>>>>

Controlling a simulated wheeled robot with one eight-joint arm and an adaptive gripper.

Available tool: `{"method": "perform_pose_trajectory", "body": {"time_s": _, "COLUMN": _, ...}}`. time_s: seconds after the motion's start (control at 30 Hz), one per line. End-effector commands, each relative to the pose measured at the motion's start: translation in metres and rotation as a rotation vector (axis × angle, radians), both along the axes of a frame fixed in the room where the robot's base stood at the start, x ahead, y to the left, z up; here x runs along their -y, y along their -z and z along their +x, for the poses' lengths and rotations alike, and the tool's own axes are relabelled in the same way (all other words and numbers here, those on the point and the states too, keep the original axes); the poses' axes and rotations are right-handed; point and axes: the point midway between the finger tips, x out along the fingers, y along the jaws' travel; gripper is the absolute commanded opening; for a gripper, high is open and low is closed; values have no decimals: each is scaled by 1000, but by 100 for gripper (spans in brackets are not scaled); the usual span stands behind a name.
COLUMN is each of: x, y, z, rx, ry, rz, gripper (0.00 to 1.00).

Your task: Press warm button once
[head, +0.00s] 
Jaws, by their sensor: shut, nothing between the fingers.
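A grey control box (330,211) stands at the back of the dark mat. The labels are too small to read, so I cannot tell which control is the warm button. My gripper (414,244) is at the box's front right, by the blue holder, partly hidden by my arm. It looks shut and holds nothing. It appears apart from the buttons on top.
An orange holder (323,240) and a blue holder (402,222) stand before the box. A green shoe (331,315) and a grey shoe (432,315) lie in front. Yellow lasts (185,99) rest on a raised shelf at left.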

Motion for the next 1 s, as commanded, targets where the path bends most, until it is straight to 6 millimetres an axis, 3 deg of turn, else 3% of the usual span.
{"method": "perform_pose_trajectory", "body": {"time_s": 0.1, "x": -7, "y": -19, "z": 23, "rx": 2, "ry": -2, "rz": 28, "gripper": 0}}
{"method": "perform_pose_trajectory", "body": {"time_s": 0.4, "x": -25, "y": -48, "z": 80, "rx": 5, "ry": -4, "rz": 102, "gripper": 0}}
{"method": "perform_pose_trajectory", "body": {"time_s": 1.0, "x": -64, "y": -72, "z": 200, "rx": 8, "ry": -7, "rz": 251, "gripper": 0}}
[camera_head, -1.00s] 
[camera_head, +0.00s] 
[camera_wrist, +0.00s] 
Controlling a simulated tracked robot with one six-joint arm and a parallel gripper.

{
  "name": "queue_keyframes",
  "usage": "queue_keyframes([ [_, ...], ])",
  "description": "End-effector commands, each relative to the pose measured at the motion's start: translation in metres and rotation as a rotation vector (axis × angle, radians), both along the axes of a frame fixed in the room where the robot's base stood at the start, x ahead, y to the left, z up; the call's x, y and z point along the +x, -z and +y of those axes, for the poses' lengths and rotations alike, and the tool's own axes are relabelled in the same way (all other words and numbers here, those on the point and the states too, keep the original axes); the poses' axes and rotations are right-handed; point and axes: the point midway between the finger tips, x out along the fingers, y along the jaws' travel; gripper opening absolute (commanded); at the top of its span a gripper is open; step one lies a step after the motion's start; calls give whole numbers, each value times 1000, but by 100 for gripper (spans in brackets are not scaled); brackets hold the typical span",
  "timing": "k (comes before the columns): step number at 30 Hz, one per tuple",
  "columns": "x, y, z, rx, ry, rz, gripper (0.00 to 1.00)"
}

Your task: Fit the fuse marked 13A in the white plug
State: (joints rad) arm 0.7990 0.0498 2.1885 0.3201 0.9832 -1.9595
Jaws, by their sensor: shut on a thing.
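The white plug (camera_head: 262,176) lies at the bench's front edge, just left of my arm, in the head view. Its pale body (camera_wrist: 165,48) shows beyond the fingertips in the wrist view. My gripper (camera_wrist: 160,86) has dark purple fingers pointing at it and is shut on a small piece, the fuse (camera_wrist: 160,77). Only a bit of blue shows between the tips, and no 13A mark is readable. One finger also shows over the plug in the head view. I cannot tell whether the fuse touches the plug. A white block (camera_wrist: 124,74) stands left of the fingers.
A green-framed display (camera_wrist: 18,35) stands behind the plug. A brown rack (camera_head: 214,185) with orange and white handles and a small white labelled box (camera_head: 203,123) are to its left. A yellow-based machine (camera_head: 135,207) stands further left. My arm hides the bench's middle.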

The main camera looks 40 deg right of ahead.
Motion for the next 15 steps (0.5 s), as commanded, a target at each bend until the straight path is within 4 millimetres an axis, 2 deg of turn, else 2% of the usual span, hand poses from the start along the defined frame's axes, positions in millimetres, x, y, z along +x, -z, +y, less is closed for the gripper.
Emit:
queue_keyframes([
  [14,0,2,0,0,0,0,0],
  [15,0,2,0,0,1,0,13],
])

<<<<

Quote the listing in full, please, keeping every line exact.

**Response for this exercise**.
Controlling a simulated wheeled robot with one eight-joint arm and an adaptive gripper.

Available tool: `{"method": "perform_pose_trajectory", "body": {"time_s": _, "COLUMN": _, ...}}`. time_s: seconds after the motion's start (control at 30 Hz), one per line. End-effector commands, each relative to the pose measured at the motion's start: translation in metres and rotation as a rotation vector (axis × angle, radians), both along the axes of a frame fixed in the room where the robot's base stood at the start, x ahead, y to the left, z up; here x runs along their -y, y along their -z and z along their +x, for the poses' lengths and rotations alike, and the tool's own axes are relabelled in the same way (all other words and numbers here, those on the point and the states too, keep the original axes); the poses' axes and rotations are right-handed; point and axes: the point midway between the finger tips, x out along the fingers, y along the jaws' travel; gripper is the absolute commanded opening; for a gripper, high is open and low is closed; values have no decimals: each is scaled by 1000, but by 100 for gripper (spans in brackets are not scaled); the usual span stands behind a name.
COLUMN is each of: x, y, z, rx, ry, rz, gripper (0.00 to 1.00).

Your task: Press warm button once
[head, +0.00s] 
Jaws, by their sensor: shut, nothing between the fingers.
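A grey control box (330,211) stands at the back of the dark mat. The labels are too small to read, so I cannot tell which control is the warm button. My gripper (414,244) is at the box's front right, by the blue holder, partly hidden by my arm. It looks shut and holds nothing. It appears apart from the buttons on top.
An orange holder (323,240) and a blue holder (402,222) stand before the box. A green shoe (331,315) and a grey shoe (432,315) lie in front. Yellow lasts (185,99) rest on a raised shelf at left.

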Motion for the next 1 s, as commanded, targets where the path bends most, until it is straight to 6 millimetres an axis, 3 deg of turn, else 3% of the usual span.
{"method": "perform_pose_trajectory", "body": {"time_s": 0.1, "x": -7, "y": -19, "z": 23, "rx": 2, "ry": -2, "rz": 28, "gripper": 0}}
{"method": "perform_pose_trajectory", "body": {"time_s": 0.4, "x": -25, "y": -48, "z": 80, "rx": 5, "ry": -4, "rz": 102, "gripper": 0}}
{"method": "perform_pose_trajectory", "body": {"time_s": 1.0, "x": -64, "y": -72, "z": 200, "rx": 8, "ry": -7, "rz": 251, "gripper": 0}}
[camera_head, -1.00s] 
[camera_head, +0.00s] 
[camera_wrist, +0.00s] 
Controlling a simulated tracked robot with one six-joint arm and a parallel gripper.

{
  "name": "queue_keyframes",
  "usage": "queue_keyframes([ [_, ...], ])",
  "description": "End-effector commands, each relative to the pose measured at the motion's start: translation in metres and rotation as a rotation vector (axis × angle, radians), both along the axes of a frame fixed in the room where the robot's base stood at the start, x ahead, y to the left, z up; the call's x, y and z point along the +x, -z and +y of those axes, for the poses' lengths and rotations alike, and the tool's own axes are relabelled in the same way (all other words and numbers here, those on the point and the states too, keep the original axes); the poses' axes and rotations are right-handed; point and axes: the point midway between the finger tips, x out along the fingers, y along the jaws' travel; gripper opening absolute (commanded); at the top of its span a gripper is open; step one lies a step after the motion's start; calls give whole numbers, each value times 1000, but by 100 for gripper (spans in brackets are not scaled); brackets hold the typical span",
  "timing": "k (comes before the columns): step number at 30 Hz, one per tuple",
  "columns": "x, y, z, rx, ry, rz, gripper (0.00 to 1.00)"
}

Your task: Fit the fuse marked 13A in the white plug
State: (joints rad) arm 0.7990 0.0498 2.1885 0.3201 0.9832 -1.9595
Jaws, by their sensor: shut on a thing.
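The white plug (camera_head: 262,176) lies at the bench's front edge, just left of my arm, in the head view. Its pale body (camera_wrist: 165,48) shows beyond the fingertips in the wrist view. My gripper (camera_wrist: 160,86) has dark purple fingers pointing at it and is shut on a small piece, the fuse (camera_wrist: 160,77). Only a bit of blue shows between the tips, and no 13A mark is readable. One finger also shows over the plug in the head view. I cannot tell whether the fuse touches the plug. A white block (camera_wrist: 124,74) stands left of the fingers.
A green-framed display (camera_wrist: 18,35) stands behind the plug. A brown rack (camera_head: 214,185) with orange and white handles and a small white labelled box (camera_head: 203,123) are to its left. A yellow-based machine (camera_head: 135,207) stands further left. My arm hides the bench's middle.

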The main camera looks 40 deg right of ahead.
Motion for the next 15 steps (0.5 s), as commanded, a target at each bend until the straight path is within 4 millimetres an axis, 2 deg of turn, else 2% of the usual span, hand poses from the start along the defined frame's axes, positions in millimetres, x, y, z along +x, -z, +y, less is closed for the gripper.
Emit:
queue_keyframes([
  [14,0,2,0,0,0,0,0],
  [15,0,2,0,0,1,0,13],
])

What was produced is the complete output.